Stay tuned for a video tour of the fields too, I’ll try to post that tomorrow.
In today’s share: collard greens, carrots, mixed beets, a leek, watermelon radish, spinach and sugarloaf chicory.
A second week of big! chicory. The sugarloaf seems to have done well with the warm, dry fall. If you haven’t had it it’s a similar flavor and texture to the escarole, but a bit crisper. If you can’t eat it all at once it keeps well in the fridge, similar to cabbage. I’d suggest using the outer leaves sliced up for salad and then cutting the heart in half length wise and roasting it with olive oil and salt.
Watermelon radishes are another fall special. It’s a small crop this year but I find them nicest as a little accent and not the main course anyway.

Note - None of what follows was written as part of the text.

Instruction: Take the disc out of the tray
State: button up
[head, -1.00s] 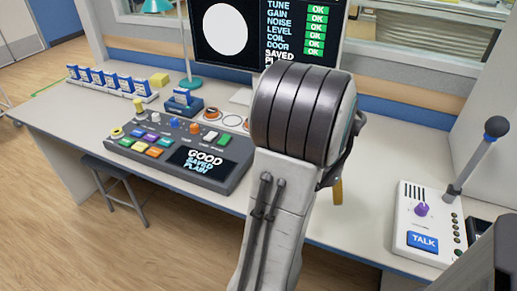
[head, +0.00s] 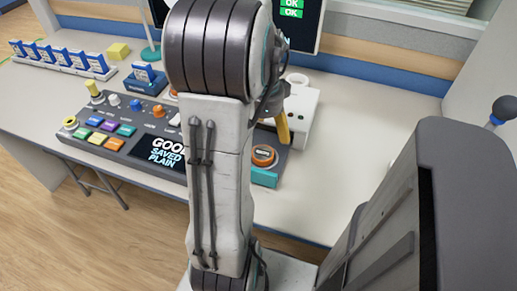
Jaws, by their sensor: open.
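My gripper (head: 283,124) is mostly hidden behind my own arm. One yellow finger shows, pointing down above the right end of the console; the other finger is hidden. I see nothing held in it. A round orange-rimmed piece (head: 264,155) sits below and left of the finger, with a teal block (head: 264,178) in front of it. I cannot tell whether these are the disc and its tray. No other disc or tray is clearly visible; my arm covers much of the middle.
A white box (head: 303,112) stands behind the finger. Blue-and-white cards (head: 62,57) stand in a row at left. The desk (head: 365,125) is clear on the right.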

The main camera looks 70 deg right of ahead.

This may be the last round of beets for the year, a mix of Shiraz and 3 Root Grex, and possibly not anymore spinach or collards either. We will have more leeks and carrots though along with a few more fall specials soon.
Three more weeks to go so we’re getting to the point where there aren’t as many crops left out in the field. It would seem like that would make predictions easier but there are actually a bunch of other confounding factors making it tricky to know what the best combination will look like until we’re actual out there harvesting.
That said, here are my best guesses for next week: sugarloaf chicory, collard greens, watermelon radishes, beets, and carrots.
Lettuce is pretty much done after today, we might have a few remaining heads for sale at the stand. The story is similar for a few other crops like sweet peppers, and tomatoes – a few stragglers but not enough to put in the shares. All three of those have gone longer than we planned though so it’s been a good fall.
Also on the possibles list for the next few weeks are turnips, celeriac, parsnips, spinach and kale – in addition to more carrots, mustards and chard.
It’s been a great carrot fall and I hope we’re not overloading you with carrots. They do keep very well in a plastic bag in the fridge (I’ve had them last months that way). If you’re not getting enough we have bulk carrots on special at the farm stand, come stock up!